The article 'Existence' is my bellwether of progress on the project.
Here is the article in June 2001
http://en.wikipedia.org/w/index.php?title=...ce&oldid=248903. It is not brilliant, and not wikified, and has no references at all, but it captures the essential points of the subject: the problem about what the concept of existence is, the view of Frege and Russell that it is not a predicate, the idea of an 'excluder' concept, and so on.
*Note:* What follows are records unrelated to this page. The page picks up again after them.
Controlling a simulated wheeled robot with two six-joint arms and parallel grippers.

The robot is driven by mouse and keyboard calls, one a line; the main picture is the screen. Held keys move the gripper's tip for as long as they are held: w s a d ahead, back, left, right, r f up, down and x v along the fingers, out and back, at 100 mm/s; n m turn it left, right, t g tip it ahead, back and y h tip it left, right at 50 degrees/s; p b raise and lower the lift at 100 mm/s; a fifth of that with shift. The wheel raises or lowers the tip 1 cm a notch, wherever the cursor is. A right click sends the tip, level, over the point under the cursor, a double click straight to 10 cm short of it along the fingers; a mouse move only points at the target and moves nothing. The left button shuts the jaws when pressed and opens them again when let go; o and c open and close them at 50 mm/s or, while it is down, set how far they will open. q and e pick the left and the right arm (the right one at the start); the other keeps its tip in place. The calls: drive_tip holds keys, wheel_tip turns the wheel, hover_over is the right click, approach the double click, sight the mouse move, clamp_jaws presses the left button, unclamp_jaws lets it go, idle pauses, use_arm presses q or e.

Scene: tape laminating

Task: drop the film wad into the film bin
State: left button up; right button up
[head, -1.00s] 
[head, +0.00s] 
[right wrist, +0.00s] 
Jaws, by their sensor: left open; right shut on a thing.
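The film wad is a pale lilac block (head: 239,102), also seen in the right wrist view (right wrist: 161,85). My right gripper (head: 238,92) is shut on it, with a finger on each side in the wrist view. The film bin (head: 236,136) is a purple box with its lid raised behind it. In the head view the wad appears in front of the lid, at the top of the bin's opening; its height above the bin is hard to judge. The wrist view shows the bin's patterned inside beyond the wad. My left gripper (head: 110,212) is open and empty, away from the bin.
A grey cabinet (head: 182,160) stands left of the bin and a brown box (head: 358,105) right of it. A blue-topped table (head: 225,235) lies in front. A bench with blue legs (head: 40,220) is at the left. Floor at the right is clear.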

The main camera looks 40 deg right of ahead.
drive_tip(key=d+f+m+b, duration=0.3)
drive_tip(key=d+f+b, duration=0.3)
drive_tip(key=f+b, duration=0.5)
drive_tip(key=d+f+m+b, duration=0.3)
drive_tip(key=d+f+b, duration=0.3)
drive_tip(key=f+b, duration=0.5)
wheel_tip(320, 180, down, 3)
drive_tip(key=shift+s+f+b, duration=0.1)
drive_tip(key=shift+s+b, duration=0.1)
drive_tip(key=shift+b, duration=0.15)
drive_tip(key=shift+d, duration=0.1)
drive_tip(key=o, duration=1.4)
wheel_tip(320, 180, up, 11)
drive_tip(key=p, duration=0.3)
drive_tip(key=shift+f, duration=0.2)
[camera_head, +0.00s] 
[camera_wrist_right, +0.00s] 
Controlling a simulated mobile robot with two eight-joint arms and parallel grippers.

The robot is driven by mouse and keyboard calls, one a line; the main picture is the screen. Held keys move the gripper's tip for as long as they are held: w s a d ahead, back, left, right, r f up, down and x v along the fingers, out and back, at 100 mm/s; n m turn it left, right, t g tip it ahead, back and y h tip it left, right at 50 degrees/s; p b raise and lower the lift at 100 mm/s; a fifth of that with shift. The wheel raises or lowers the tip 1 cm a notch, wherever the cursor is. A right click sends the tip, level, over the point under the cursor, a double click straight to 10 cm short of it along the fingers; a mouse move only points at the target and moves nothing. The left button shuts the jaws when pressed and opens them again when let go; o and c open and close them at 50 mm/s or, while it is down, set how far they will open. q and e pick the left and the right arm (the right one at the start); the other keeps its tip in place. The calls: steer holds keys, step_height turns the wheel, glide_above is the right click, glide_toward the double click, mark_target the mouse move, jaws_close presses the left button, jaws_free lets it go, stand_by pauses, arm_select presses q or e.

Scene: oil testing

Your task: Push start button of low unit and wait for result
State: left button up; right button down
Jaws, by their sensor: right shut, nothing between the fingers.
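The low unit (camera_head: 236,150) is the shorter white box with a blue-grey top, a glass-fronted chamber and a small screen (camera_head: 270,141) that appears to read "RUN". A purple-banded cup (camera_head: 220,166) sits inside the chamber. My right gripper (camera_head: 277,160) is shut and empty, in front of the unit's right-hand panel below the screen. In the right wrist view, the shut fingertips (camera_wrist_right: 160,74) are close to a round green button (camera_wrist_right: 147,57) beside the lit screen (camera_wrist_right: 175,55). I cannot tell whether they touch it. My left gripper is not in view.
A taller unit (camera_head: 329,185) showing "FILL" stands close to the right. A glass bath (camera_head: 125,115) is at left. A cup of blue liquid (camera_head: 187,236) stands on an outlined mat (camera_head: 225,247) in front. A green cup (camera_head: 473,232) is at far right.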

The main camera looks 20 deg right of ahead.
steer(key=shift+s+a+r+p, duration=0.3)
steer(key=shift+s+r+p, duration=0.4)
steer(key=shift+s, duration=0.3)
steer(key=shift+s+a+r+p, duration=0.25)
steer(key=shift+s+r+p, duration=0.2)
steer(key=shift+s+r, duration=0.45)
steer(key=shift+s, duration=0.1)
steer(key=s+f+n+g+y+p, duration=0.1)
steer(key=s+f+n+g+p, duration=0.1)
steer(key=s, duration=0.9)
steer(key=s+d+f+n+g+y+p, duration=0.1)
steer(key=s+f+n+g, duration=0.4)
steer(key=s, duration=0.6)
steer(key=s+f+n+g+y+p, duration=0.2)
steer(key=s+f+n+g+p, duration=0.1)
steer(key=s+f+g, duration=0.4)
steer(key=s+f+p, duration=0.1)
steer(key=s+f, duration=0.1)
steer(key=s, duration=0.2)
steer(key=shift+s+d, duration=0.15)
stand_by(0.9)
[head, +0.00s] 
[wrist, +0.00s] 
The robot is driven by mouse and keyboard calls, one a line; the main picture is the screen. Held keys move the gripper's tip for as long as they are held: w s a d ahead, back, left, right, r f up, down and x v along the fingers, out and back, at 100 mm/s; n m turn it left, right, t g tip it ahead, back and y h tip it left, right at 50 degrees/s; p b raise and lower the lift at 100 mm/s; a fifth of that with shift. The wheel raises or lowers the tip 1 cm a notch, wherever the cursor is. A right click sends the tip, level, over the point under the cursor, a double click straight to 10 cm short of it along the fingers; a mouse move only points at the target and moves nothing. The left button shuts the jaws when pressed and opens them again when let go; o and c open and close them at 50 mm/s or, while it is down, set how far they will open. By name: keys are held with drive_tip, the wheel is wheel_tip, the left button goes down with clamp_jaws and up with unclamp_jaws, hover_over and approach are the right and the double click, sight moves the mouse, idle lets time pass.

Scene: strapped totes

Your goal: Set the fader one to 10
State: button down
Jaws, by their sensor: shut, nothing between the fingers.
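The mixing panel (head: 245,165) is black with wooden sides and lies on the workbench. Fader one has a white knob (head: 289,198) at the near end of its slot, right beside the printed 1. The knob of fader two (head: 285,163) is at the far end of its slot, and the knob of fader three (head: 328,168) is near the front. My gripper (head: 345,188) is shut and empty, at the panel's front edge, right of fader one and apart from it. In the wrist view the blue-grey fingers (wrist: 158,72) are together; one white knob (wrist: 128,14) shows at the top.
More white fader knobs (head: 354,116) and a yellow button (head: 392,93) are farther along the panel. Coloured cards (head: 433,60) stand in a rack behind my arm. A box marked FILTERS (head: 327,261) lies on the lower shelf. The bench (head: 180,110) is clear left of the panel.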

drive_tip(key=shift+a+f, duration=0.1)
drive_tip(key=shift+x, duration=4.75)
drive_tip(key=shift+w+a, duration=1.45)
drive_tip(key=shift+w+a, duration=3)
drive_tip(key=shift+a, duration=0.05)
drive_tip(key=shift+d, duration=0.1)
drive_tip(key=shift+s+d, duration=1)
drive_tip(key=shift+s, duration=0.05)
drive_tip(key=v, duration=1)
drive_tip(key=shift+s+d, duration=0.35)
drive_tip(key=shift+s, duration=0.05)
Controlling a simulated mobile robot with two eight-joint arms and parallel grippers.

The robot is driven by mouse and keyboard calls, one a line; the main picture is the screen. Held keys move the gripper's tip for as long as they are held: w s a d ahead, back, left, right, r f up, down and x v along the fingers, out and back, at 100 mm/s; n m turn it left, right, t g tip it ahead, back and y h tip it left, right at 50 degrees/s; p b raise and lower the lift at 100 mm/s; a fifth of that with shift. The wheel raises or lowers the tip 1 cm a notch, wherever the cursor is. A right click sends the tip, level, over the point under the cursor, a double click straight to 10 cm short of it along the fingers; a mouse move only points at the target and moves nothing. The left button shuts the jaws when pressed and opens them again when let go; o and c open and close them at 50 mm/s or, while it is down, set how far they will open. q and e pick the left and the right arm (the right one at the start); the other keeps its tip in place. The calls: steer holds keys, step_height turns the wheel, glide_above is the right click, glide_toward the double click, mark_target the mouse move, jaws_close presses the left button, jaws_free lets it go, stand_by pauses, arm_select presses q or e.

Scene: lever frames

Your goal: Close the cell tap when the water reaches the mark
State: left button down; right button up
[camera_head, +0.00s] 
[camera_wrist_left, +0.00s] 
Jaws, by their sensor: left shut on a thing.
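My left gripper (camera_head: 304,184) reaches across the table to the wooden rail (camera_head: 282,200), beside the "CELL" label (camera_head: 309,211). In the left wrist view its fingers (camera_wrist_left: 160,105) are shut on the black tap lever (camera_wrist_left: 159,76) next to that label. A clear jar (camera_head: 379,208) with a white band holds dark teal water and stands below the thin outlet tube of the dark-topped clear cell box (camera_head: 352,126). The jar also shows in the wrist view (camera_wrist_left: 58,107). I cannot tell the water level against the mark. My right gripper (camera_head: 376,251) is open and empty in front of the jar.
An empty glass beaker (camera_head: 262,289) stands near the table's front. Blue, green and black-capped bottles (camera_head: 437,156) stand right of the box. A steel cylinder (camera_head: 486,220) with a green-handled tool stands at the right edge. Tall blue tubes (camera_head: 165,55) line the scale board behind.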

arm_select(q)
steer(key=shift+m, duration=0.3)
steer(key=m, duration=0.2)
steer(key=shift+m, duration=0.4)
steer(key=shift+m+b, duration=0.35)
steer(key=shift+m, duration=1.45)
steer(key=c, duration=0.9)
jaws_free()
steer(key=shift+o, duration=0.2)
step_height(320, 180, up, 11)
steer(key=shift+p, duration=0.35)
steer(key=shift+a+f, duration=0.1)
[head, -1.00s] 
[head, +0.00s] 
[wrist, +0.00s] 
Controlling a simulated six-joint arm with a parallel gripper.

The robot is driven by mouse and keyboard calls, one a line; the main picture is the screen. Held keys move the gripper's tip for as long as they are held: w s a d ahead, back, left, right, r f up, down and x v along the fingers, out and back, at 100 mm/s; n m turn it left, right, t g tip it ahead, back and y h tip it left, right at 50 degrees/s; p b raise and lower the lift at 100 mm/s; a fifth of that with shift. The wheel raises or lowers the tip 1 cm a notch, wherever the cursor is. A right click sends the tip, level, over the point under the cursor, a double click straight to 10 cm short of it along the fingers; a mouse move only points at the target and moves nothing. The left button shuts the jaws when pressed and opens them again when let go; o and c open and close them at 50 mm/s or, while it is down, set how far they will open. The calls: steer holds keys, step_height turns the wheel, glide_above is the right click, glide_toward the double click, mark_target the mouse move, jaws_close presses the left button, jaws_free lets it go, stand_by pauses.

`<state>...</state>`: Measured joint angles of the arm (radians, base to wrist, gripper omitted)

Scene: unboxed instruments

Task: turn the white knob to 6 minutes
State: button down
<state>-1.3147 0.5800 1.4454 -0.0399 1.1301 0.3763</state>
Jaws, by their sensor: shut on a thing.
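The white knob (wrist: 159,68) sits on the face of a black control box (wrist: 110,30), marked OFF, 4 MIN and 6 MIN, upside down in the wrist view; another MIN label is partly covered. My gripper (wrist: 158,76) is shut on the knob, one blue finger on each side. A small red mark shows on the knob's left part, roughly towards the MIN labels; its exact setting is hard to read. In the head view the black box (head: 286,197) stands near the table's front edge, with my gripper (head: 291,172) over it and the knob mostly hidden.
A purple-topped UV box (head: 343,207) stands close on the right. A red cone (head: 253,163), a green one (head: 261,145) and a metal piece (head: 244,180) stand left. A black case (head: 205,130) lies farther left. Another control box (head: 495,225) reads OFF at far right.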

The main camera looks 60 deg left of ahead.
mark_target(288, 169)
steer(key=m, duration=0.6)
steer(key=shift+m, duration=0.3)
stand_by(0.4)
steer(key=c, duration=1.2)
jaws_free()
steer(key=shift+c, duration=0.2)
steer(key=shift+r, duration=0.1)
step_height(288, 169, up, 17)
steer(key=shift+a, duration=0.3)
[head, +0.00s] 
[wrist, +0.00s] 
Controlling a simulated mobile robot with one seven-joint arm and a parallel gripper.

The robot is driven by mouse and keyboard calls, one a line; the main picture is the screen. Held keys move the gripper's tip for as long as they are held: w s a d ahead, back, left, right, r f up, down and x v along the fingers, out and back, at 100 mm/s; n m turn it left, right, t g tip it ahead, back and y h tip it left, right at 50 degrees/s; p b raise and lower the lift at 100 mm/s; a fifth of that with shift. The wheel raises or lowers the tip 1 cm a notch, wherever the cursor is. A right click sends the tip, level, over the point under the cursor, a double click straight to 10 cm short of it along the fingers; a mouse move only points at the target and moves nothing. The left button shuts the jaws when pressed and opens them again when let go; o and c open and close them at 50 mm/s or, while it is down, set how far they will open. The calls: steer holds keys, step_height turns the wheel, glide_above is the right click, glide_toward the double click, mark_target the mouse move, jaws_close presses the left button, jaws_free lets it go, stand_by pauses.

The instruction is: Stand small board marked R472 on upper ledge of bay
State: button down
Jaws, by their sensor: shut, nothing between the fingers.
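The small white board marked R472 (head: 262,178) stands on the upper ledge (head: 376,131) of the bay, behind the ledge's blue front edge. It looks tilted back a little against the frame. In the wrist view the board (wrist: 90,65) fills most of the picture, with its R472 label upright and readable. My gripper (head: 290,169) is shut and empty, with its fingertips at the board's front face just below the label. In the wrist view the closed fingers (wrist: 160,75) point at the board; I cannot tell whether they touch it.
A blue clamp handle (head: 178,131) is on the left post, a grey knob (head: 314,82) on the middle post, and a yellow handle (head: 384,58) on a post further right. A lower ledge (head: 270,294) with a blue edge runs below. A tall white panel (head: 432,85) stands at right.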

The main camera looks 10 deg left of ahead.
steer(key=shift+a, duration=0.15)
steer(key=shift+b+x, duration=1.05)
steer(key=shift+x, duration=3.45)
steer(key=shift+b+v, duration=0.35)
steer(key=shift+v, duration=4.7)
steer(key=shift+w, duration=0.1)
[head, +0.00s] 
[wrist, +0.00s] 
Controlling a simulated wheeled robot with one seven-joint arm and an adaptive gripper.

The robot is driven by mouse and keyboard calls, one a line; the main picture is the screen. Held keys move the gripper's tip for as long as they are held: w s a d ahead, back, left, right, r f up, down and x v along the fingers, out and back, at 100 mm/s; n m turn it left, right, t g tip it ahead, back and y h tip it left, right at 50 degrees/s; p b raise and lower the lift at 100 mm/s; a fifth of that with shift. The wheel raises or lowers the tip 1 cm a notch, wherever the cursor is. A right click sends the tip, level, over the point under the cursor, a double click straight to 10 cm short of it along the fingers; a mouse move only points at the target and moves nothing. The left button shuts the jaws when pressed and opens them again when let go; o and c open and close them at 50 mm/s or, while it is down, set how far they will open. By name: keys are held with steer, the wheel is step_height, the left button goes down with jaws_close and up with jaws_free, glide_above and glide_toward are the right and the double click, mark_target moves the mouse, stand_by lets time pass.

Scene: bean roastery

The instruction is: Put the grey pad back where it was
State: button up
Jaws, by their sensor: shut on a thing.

I don't know who wrote the article. I suspect Larry, whose lecture notes formed the basis for the original Wikipedia philosophy articles. I don't think Larry was a bad philosopher at all.
march 2003 -
http://en.wikipedia.org/w/index.php?title=...ce&oldid=745625 hardly any change, probably because the magic dust of crowdsourcing has not worked yet.
march 2004
http://en.wikipedia.org/w/index.php?title=...e&oldid=3065346 still no great change, except (and this is a hint of the darkness to come) a list has been added. One of the links being completely irrelevant (Viktor Frankl).
March 2005
http://en.wikipedia.org/w/index.php?title=...&oldid=12569403 the article is the same, but the list has doubled in size.
September 2005.
http://en.wikipedia.org/w/index.php?title=...&oldid=23376843 the first major change. An eccentric character called Botteville adds a long rambling personal essay. Three cleanup tags have been added (definitely a hint of the darkness to come).
September 2005
http://en.wikipedia.org/w/index.php?title=...&oldid=24102472 an eccentric character called Peter Damian completely rewrites the article, calling the earlier version 'drivel'. It was this kind of thing that later got him banned.
April 2006
http://en.wikipedia.org/w/index.php?title=...&oldid=47237156 - unchanged from the Damian version
March 2007
http://en.wikipedia.org/w/index.php?title=...oldid=112104850 - still no major change, except another list has been added at the end (of quotations about existence).
August 2007
http://en.wikipedia.org/w/index.php?title=...oldid=152441935 For the last 2 years, the volume of edits has been growing massively on the article. The intro now reads "Existence is the property of being; that which is in the category of what is. The study of existence is known as ontology. For many, existence may consist of growing up, getting married, raising a family, work, and play."
September 2007
http://en.wikipedia.org/w/index.php?title=...oldid=158649417 Many more edits. "In the Hindu religion, existence is a dream of Brahma." The article is slowly moving away from the academic conception of the subject.
June 2008
http://en.wikipedia.org/w/index.php?title=...oldid=219834115 A longer and much more rambling introduction has been added, together with bits of the Damian 2005 version. "In common usage, existence is the world we are aware of through our senses"
April 2009
http://en.wikipedia.org/w/index.php?title=...oldid=285532390 Not much change over a year, except for three clean-up templates.
February 2010 -
http://en.wikipedia.org/w/index.php?title=...oldid=344194633 someone called ZuluPapa5 has added a load of irrelevant junk about formal languages. "Calculus has two major branches, differential calculus (change) and integral calculus (area), which are related by the fundamental theorem of calculus. " "The Twelve Links of Conditioned Existence describe the empirical study of the cause and effect relationships in the analysis of phenomena arising to existence, according to dependent origination principles. This is applied for the Buddha's purpose to reduce the existence of suffering."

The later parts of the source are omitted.